Feedback from the field

We have positive takeaways from our experiences introducing congregations to an extended Advent. Some worshipers struggled with the change, and others deeply enjoyed it. One congregation went so far as to do a survey after their experiment with an extended Advent, and responses evenly ran the gamut from “I loved it!” to “I hated it” with most people falling somewhere in the middle ground.

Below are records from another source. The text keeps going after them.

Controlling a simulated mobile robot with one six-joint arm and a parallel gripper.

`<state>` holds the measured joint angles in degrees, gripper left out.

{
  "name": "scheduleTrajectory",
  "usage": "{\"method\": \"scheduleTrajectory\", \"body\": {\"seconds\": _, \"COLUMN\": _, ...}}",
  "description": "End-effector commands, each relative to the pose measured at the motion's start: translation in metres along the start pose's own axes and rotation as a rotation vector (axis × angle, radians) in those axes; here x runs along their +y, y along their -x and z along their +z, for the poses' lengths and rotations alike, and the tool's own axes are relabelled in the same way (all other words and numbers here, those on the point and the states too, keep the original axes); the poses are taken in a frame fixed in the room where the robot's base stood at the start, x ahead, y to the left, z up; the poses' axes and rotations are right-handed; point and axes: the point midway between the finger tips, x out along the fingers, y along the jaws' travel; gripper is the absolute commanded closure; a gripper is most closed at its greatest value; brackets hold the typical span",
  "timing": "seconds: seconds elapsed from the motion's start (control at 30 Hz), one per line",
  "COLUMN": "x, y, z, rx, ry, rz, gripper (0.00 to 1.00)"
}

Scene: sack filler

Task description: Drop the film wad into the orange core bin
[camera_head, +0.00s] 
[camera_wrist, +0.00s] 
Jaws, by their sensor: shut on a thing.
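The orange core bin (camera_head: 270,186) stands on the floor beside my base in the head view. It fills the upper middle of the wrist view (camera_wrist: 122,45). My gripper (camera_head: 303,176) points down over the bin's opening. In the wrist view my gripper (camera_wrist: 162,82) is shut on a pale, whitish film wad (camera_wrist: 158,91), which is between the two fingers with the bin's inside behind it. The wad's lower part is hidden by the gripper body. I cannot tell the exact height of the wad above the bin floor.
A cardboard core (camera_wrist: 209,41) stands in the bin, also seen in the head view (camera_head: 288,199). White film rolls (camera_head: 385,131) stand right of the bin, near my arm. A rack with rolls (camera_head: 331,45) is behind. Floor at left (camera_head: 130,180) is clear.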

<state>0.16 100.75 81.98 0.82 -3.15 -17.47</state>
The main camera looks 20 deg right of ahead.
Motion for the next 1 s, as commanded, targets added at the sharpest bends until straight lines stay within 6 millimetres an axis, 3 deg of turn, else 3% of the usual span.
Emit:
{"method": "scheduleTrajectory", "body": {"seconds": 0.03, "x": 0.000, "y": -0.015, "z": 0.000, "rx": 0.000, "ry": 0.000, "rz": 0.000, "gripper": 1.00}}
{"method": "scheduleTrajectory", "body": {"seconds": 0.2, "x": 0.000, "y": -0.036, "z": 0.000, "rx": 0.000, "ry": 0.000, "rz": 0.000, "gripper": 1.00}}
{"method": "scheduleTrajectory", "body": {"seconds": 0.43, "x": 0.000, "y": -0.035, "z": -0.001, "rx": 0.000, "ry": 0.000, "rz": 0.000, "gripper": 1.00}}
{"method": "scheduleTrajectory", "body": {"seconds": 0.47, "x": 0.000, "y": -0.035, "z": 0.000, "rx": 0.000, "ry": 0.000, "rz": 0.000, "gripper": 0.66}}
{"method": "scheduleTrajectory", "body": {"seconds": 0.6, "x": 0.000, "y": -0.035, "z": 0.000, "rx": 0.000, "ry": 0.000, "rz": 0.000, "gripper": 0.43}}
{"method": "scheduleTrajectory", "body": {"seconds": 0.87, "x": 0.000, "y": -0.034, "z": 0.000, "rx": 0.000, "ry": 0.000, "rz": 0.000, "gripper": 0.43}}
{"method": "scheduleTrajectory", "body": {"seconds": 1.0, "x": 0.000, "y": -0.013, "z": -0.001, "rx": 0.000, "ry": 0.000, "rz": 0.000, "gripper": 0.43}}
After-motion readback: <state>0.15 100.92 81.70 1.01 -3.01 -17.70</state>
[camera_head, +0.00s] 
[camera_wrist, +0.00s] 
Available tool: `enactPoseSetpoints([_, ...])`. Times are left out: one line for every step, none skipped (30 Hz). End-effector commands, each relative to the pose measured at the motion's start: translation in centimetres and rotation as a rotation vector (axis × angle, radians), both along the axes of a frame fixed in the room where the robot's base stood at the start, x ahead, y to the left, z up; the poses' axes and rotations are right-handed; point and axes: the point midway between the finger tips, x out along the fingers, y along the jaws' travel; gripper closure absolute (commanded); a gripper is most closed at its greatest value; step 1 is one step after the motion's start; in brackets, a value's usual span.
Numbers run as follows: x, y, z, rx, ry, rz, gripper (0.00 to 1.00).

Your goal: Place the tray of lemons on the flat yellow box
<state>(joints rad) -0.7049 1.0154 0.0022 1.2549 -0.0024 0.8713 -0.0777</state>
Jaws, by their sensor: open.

In our congregations, we offered plenty of communication and teaching around the extended Advent to help ease the transition. Of course, this strategy suffered from the same weakness built into all church communications, which is that people need to read the bulletin/newsletter/email/listen to the announcements in order to get the memo. Most of the negative feedback we received after the season centered on people feeling caught by surprise by the practice. The takeaway: communicate early and often, and expect that there will inevitably be some people who are surprised.

One Barn Goose will cherish the memory of a conversation that happened the year after her congregation tried an extended Advent. Her church had decided to revert to a four-week season because they were going through a period of instability and thought the traditional timeline would feel grounding. This Goose was in a committee meeting when the chair asked, “Are we doing seven-week Advent again this year?” When our Goose responded in the negative, his face fell. “Oh,” he said. “I really loved all the candles. Maybe I’ll do it again on my own this year.”

May there be such people with delightful openness to this new-old practice in your congregations, too.